Why Block Facebook?

Some time ago I decided I no longer wanted Facebook in my life. By that, I both no longer wanted to participate and I no longer wanted Mark Zuckerberg profiting from my life. This second point needs a bit of explanation.

Facebook is not just a web site you go to. Lots of web pages have Facebook spyware built into their pages. The most obvious is the “like” button which is generally loaded from a Facebook web site. Thus, you just “told” Facebook what you are looking at just from loading it. You have allowed them to passively spy on you. Not what I had in mind.

OK, those are my reasons for wanting Facebook out of my life but the question was how to do it. For  a while we were blocking it in our Router but that became a problem with my daughter started getting homework assignments from Facebook pages. Yeah, I see that as “improper” but with the school’s budget they were clearly not going to set up a Moodle site. That led to a per computer solution which is so obvious. And works so well.

I added the following line to the /etc/hosts file:

127.0.0.1  facebook.com

As anything in /etc/hosts is used first (before a DNS lookup is done externally), all requests for any page on facebook gets served by the web server running on my system. I can assure you I don’t mirror facebook so with the possible exception of a local page matching the rest of the facebook URL, a 404 error will be returned quickly. Done. That’s it.
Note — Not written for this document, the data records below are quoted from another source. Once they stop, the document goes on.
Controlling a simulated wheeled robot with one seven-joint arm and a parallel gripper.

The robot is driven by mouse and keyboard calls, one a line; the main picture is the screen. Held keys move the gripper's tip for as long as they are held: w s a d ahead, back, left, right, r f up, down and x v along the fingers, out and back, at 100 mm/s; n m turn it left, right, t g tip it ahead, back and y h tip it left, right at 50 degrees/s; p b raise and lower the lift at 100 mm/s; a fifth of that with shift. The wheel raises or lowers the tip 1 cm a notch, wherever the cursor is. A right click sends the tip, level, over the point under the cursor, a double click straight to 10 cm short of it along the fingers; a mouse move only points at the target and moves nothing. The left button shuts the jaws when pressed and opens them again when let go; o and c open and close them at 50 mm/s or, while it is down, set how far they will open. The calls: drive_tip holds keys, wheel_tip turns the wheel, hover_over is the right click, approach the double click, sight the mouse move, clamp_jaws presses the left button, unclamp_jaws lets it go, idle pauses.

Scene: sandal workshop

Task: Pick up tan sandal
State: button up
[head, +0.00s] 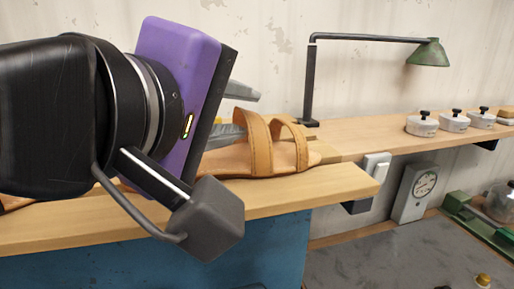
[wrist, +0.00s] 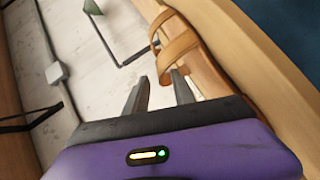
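A tan sandal (head: 251,158) with two straps lies on the wooden bench top; part of it is hidden behind my gripper's purple body. I cannot tell whether a finger touches the sandal.
The wooden bench (head: 335,183) has a blue front. A green lamp (head: 430,53) stands behind on a shelf with several white lidded pots (head: 422,125). A dial gauge (head: 424,185) is at the right. A bit of another tan item (head: 14,203) shows at the far left.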

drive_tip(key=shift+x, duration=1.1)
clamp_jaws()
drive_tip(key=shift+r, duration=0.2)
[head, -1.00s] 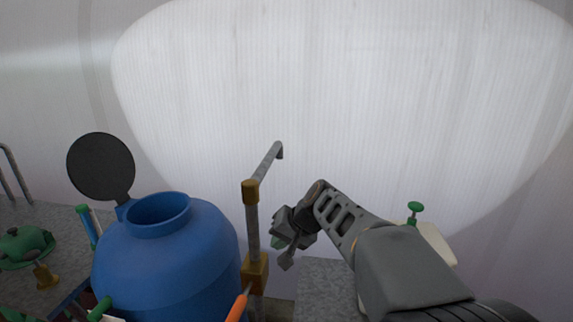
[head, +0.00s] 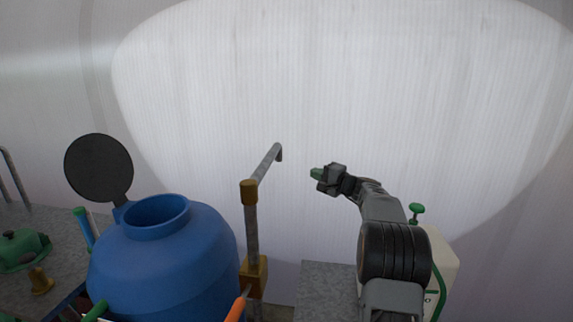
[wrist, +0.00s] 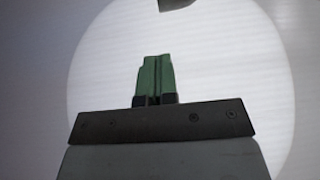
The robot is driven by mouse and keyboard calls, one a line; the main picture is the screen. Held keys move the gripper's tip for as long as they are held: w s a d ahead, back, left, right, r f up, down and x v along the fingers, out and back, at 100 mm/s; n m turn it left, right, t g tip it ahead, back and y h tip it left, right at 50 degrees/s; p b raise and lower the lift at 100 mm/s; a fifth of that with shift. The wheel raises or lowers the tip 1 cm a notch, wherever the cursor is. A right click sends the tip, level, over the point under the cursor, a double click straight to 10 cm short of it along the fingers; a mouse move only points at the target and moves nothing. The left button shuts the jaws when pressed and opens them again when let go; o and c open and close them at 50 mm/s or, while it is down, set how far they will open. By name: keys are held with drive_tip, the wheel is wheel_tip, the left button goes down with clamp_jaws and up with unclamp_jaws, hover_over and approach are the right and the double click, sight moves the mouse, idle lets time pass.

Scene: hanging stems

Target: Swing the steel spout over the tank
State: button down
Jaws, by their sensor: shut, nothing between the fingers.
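The steel spout (head: 267,163) is a grey pipe on an upright post with a brass-coloured joint (head: 249,192). Its arm points back and to the right, away from the tank, and its bent tip is at the upper right end. The blue tank (head: 165,260) stands left of the post with its round mouth open. My gripper (head: 316,173) is to the right of the spout tip, apart from it, with its green fingers pointing left. In the wrist view the green fingers (wrist: 155,80) are together and empty. A dark end of something (wrist: 176,4) shows at the top edge there.
A black round lid (head: 99,168) stands raised behind the tank's mouth. A green item (head: 24,249) and a small brass piece (head: 40,281) lie on the grey left bench. A cream container with a green-handled top (head: 440,262) stands at the right. The pale wall behind is bare.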

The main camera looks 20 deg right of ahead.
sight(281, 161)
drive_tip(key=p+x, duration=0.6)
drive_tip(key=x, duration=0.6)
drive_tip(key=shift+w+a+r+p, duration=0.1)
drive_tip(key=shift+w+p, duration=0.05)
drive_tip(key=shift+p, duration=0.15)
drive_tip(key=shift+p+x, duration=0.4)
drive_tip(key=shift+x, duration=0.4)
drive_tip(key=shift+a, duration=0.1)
If you don’t have a web server running locally, I expect there will be some timeout delay. But, surely you will have something local that will be equally useful. For example, at home I have a web cam which looks at the street (and another that looks across the lake). Both have web servers built in but very few pages. So, an alternative to 127.0.0.1 (also known as localhost) is to put the IP address of one of these devices in there.